§ Exercise
Say how many lines of the material below contain the word "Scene", with no other words.
##### Data shown
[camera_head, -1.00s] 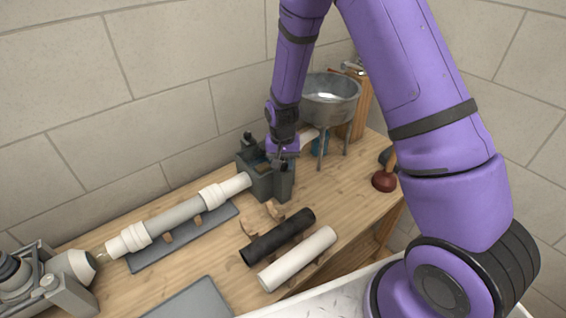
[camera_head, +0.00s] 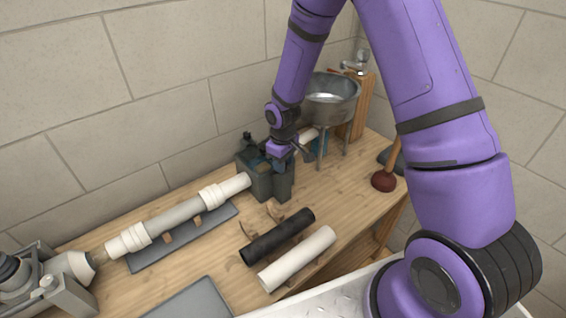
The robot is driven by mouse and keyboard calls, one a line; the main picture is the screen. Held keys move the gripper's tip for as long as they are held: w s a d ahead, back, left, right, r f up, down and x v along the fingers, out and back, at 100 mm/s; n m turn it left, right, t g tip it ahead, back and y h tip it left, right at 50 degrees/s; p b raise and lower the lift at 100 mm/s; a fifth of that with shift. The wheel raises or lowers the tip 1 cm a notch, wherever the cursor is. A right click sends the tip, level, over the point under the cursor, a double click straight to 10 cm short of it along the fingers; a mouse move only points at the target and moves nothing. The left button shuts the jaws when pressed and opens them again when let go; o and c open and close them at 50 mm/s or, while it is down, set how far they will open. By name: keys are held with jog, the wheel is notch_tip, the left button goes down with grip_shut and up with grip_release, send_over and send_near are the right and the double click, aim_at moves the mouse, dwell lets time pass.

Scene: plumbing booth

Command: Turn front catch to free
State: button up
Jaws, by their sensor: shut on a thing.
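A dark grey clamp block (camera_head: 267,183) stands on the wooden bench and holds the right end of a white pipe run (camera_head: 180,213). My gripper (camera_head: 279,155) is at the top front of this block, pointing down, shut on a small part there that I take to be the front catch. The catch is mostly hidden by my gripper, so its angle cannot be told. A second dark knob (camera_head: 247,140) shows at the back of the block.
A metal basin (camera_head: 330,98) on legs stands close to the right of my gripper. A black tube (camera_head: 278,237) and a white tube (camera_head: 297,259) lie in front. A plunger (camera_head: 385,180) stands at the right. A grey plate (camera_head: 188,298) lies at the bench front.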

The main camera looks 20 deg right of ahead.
##########
##### Data shown
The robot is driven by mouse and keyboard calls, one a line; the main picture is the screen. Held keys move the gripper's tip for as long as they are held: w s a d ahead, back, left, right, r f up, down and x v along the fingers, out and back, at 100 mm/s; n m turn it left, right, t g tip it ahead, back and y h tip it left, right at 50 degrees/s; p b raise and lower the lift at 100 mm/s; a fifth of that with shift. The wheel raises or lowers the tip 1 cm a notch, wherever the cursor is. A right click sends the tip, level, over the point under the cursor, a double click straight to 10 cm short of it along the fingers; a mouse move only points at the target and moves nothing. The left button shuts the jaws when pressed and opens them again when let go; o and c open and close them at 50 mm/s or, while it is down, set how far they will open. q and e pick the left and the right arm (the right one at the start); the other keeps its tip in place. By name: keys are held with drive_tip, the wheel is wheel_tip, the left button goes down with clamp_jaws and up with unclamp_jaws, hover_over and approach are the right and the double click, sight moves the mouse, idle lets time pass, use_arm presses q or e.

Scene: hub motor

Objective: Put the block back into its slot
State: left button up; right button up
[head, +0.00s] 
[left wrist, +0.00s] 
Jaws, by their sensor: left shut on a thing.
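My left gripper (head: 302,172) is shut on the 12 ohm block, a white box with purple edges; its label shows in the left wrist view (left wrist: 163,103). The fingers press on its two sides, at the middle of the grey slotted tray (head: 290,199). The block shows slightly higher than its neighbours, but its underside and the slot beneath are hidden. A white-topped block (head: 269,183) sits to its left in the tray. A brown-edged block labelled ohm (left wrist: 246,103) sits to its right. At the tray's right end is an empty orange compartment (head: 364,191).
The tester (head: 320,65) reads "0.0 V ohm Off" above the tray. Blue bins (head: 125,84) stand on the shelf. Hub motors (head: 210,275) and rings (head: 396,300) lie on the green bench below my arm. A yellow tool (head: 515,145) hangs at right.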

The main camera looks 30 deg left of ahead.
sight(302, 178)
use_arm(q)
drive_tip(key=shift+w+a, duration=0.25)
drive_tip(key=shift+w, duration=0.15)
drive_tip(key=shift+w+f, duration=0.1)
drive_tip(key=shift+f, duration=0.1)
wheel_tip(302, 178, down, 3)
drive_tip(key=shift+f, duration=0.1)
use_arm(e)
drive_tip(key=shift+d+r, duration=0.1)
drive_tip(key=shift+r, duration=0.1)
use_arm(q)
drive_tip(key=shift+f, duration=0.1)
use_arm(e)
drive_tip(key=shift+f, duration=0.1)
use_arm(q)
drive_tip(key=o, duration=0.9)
##########
##### Data shown
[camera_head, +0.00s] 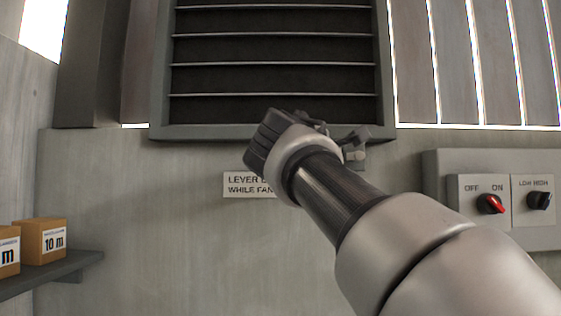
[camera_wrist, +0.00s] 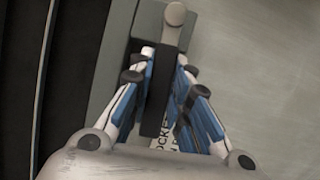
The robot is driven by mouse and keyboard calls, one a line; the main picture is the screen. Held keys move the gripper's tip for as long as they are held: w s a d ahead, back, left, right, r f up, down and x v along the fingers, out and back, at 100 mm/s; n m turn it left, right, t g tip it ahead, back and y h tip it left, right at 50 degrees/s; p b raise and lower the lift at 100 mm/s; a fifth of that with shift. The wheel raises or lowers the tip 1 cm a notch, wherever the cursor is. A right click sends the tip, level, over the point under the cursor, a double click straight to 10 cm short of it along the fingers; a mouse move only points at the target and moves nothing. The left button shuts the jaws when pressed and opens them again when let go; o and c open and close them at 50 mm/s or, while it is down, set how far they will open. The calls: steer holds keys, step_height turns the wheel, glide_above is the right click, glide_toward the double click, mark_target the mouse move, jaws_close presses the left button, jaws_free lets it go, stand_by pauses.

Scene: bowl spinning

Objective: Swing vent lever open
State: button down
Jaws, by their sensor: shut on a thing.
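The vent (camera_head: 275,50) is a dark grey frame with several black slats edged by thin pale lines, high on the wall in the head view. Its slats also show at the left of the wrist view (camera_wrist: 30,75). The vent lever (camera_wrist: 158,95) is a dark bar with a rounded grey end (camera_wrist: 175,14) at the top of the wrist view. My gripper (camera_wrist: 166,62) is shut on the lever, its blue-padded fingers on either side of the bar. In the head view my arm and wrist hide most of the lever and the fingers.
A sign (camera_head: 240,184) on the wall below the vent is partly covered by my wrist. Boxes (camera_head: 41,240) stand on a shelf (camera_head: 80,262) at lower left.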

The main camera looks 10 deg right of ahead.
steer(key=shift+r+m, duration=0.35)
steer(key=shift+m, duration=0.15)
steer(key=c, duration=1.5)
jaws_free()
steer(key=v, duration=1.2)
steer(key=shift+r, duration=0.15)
##########
§ Complete response
3